Data to process:
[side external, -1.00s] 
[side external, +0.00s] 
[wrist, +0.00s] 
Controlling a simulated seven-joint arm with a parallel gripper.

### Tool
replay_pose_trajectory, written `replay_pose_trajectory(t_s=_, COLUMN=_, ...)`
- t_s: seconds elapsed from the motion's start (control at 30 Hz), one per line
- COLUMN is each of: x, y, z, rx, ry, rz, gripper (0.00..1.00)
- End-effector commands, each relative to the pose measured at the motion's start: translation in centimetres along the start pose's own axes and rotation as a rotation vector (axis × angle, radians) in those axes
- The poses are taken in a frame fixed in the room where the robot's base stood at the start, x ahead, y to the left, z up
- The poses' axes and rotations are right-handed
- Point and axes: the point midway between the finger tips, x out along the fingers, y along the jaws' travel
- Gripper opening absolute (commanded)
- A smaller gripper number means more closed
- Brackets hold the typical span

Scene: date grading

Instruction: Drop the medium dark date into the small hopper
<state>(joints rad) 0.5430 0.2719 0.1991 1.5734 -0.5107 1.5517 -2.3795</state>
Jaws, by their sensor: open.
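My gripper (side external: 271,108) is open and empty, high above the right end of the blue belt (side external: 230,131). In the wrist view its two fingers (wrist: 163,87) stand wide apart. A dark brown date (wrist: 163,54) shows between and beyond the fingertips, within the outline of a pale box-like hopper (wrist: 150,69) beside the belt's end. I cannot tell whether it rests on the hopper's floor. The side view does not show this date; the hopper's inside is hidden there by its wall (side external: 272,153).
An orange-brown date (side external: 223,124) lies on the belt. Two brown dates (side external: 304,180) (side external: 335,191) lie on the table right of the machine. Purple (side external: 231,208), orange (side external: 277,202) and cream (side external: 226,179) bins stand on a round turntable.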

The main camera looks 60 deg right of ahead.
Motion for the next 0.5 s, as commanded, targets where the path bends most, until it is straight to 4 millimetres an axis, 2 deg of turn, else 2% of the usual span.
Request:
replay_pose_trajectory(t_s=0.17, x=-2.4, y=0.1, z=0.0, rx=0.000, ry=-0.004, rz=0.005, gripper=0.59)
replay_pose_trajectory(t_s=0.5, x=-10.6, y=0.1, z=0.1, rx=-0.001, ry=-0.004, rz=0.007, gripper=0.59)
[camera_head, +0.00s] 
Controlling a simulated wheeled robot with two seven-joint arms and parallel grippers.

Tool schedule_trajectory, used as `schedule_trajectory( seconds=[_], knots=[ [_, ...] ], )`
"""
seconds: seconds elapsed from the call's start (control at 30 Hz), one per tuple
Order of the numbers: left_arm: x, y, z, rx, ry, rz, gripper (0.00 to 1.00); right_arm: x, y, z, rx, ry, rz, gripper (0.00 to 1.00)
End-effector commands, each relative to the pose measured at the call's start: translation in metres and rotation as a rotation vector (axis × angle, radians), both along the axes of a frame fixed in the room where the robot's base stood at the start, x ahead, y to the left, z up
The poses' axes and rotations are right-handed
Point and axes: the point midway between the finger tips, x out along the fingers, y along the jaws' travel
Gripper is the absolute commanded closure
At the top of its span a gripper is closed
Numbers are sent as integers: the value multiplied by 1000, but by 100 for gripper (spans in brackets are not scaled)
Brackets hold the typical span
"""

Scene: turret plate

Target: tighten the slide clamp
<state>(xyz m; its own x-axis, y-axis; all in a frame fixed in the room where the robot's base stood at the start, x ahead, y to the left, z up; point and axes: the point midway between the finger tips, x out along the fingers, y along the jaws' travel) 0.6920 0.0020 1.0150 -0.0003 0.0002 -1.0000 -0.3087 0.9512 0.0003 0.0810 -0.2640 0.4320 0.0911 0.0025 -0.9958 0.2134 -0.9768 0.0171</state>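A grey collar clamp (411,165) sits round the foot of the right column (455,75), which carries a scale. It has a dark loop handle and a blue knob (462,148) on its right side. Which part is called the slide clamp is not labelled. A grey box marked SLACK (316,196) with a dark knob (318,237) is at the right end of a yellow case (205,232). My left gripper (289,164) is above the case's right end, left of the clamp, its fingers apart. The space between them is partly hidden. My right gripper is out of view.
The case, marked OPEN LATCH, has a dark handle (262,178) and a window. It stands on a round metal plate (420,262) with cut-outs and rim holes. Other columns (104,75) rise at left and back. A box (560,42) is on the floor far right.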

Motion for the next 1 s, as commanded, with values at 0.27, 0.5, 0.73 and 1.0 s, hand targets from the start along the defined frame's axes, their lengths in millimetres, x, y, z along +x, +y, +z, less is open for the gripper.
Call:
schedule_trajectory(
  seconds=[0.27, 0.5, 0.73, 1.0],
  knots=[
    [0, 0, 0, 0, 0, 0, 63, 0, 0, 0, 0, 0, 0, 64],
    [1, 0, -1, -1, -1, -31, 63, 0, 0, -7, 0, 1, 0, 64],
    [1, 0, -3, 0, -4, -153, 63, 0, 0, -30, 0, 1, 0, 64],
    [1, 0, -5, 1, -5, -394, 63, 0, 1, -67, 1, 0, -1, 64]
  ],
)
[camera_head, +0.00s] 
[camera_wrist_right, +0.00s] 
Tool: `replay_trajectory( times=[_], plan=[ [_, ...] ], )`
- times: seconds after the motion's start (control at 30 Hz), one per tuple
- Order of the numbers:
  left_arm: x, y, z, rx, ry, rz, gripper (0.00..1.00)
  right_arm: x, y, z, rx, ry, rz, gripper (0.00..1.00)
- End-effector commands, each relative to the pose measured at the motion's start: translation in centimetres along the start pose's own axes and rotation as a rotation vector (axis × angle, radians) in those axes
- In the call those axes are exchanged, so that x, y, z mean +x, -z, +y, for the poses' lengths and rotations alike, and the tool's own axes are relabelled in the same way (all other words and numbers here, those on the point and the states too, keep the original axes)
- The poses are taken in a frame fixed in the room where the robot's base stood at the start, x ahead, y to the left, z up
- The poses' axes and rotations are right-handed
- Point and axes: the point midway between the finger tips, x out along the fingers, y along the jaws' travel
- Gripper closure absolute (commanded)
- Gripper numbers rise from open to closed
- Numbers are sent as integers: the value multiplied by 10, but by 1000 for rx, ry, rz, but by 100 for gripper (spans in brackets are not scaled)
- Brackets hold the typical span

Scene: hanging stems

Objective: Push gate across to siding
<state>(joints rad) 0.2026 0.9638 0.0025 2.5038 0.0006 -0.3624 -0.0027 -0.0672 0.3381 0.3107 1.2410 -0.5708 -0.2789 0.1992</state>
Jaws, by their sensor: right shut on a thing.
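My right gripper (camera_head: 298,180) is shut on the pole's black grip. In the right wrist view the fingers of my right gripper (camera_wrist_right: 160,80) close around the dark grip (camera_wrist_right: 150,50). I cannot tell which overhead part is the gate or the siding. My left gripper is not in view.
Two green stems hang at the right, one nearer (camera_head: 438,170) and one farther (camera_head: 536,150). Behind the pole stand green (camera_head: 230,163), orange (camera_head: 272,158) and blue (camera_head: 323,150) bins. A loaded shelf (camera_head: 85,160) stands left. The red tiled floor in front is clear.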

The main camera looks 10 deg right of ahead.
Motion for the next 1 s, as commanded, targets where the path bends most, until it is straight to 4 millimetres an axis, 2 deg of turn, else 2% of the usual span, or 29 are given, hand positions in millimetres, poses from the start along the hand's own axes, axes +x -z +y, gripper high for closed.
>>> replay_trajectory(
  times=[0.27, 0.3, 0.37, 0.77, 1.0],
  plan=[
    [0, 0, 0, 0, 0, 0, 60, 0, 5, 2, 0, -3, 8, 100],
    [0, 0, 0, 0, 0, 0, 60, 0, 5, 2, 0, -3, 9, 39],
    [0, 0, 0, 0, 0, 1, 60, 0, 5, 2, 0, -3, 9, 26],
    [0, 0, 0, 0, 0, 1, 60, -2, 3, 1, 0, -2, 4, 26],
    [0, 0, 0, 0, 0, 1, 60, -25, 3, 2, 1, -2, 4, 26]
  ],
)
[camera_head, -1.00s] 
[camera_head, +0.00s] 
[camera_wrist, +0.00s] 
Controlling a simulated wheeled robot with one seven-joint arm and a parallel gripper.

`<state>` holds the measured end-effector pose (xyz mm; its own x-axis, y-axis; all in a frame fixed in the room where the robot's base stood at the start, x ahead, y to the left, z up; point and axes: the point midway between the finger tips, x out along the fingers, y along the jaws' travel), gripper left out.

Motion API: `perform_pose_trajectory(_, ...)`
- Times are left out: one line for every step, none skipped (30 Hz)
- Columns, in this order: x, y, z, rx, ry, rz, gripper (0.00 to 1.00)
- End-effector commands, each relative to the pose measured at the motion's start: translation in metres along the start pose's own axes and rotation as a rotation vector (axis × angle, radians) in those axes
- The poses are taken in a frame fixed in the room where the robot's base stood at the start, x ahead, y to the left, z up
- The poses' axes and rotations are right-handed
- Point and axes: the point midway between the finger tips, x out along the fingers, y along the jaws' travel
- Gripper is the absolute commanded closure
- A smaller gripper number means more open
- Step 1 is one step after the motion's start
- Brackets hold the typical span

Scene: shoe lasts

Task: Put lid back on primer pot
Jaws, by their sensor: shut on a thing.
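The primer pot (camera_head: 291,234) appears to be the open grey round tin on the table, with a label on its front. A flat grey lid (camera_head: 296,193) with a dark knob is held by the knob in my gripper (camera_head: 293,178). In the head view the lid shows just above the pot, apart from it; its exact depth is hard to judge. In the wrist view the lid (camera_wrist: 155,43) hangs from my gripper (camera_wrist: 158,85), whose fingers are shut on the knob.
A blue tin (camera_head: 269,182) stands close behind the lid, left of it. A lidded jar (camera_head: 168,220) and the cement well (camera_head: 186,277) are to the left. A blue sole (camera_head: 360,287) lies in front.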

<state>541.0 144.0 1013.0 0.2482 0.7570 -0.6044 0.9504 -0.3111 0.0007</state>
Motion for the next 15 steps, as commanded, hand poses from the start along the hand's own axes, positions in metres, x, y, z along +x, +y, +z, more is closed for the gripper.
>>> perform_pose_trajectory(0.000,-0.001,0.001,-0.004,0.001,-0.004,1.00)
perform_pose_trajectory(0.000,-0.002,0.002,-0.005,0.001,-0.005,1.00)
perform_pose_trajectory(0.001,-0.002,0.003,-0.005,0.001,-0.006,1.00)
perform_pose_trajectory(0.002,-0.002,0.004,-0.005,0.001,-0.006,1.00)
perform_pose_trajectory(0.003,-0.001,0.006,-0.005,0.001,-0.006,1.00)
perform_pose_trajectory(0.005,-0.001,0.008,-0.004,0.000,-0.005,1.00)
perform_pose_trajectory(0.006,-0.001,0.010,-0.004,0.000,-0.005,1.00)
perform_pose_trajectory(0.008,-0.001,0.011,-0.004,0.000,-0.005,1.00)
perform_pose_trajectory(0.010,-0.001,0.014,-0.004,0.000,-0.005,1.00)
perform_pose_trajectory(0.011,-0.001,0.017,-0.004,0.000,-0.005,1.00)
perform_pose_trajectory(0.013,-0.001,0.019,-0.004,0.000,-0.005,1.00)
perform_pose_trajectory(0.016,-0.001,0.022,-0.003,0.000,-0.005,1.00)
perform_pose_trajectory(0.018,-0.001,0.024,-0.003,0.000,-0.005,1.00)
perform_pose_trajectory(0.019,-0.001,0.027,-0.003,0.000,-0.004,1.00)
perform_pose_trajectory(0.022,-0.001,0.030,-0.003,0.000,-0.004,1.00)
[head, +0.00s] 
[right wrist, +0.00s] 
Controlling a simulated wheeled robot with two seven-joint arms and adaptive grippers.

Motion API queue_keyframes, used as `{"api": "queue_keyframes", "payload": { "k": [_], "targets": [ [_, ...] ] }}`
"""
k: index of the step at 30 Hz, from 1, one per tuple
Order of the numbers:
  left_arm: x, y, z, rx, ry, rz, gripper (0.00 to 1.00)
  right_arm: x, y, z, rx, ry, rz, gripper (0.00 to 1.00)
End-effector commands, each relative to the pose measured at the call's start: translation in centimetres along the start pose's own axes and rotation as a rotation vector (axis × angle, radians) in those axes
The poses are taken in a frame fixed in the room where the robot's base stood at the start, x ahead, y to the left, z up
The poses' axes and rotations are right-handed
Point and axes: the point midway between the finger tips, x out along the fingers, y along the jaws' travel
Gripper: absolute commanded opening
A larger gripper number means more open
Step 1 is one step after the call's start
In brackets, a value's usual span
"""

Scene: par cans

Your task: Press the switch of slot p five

What the task requires: Using the data above, extract exactly the lines from the one that holds "Objective: Push gate across to siding" to the one that holds "<state>(joints rad) 0.2026", both ends included, and no others.

Written solution:
Objective: Push gate across to siding
<state>(joints rad) 0.2026 0.9638 0.0025 2.5038 0.0006 -0.3624 -0.0027 -0.0672 0.3381 0.3107 1.2410 -0.5708 -0.2789 0.1992</state>

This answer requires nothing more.